L’adaptation, la transposition, la transformation, bref, reprendre à son compte un événement étranger pour en faire sa singularité, sa spécificité, voire son identité nationale est l’une des valeurs des civilisations contemporaines, surtout d’Afrique subsaharienne. Senghor me taquinait cette semaine, me démontrant, images télévisuelles à l’appui, que la manifestation culturelle nègre s’exprimait par la danse, les danses qui ponctuent ces derniers temps toutes les cérémonies officielles.

Et mes amis de l’Académie Africaine des Valeurs Authentiques de s’offusquer! Mais, prenant la parole, Mongo Beti expliquait, comme lui seul en a le secret, certaines incongruités de ce folklore savamment établi.

– « Nos parents et aïeux, comme partout dans le monde, avaient des fêtes, des cérémonies auxquelles correspondaient des danses. On dansait pour fêter une naissance, un mariage, des récoltes, une compétition sportive comme la lutte. Mais aujourd’hui, on danse pour des prétextes bizarres. On reçoit un chef d’état étranger, on vient se trémousser sous le soleil ! Les femmes du monde entier revendiquent leur droit, les nôtres dansent et défilent avec les effigies du couple présidentiel. Il y a même un budget pour récompenser ces troupes de danse qui, Monsieur Senghor, sont loin d’exprimer spontanément leur négritude artistique, mais arrondissent leur fin de mois par une enveloppe qui, au passage, aura plusieurs fois été diminuée par de nombreux intermédiaires. »

– « Vous ne voulez tout de même pas remettre à la mode les initiations d’antan, avec des danses de circoncision, circoncision que vous n’avez pas encore dénoncée comme mutilation sexuelle. Ce que je déplore, c’est qu’en fait nous réduisions nous-même notre culture en folklore. Quand les gouverneurs coloniaux, les chefs de subdivisions et autres convoquaient les troupes de danse pour leur plaisir, que des ethnologues, sociologues et autres spécialistes des cultures primitives venaient écrire toutes leurs niaiseries sur nous, légitimant leur spécialité sur des peuples dont ils ne cherchaient même pas à comprendre les langues. C’était normal, c’était des étrangers imbus de leur supériorité, de leur pouvoir et de leur « savoir » ! Mais aujourd’hui… »
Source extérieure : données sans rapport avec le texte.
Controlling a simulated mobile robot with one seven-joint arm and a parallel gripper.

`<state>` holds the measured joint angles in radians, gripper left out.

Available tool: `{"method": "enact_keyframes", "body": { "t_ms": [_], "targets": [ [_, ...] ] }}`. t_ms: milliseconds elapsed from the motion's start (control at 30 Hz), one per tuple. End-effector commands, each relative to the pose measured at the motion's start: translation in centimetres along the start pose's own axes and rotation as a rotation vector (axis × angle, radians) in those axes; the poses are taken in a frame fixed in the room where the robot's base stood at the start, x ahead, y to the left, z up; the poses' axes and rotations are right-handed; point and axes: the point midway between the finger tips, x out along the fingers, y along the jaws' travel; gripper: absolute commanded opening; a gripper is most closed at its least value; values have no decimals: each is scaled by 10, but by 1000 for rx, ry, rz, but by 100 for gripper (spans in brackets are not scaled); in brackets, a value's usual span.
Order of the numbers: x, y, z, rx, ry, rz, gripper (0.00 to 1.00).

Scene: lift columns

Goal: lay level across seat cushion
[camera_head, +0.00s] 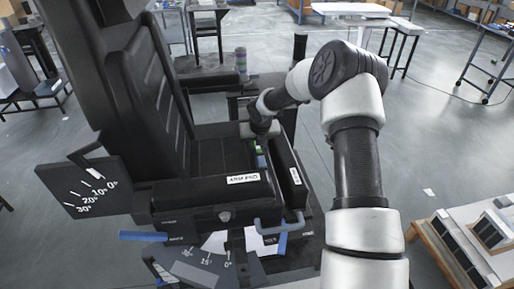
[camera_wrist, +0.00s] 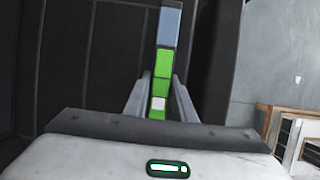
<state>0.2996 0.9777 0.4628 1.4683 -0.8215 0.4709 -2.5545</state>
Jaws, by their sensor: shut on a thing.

– « Aujourd’hui, mon cher Alexandre Dumas ! tout est possible; aujourd’hui, on a fait jouer ton rôle par Gérard Depardieu afin, même et surtout, par l’image, de séparer ta notoriété de ta négritude. Mais il n’y a pas de quoi désespérer, le mimétisme se fait à l’envers. Nous connaissons tous en ce moment l’admiration passionnelle de Sarko pour les dictatures africaines. Il commande démocratiquement tout seul à l’Élysée, en soutenant plus que jamais ces régimes présidentiels de père en fils. Mais nous avons vu, le 8 mars dernier, retransmis depuis la C. R. T. V., la télévision camerounaise, une formidable parade : le défilé des femmes, présidé par la femme du Président de la République, et l’ambassadrice des États-Unis en personne, habillée en pagne du 8 mars, a défilé. Les Chinoises aussi avaient une délégation qui a défilé. Quant aux Françaises, comme d’habitude, elles étaient assises à la tribune officielle -on ne se mêle pas à la populace, voyons !-. Sarko va faire quelque chose en envoyant certainement une Marianne aux seins nus qui épatera tout le monde l’an prochain… Car, à la base, c’est des signatures de futurs contrats dont il est question ! ».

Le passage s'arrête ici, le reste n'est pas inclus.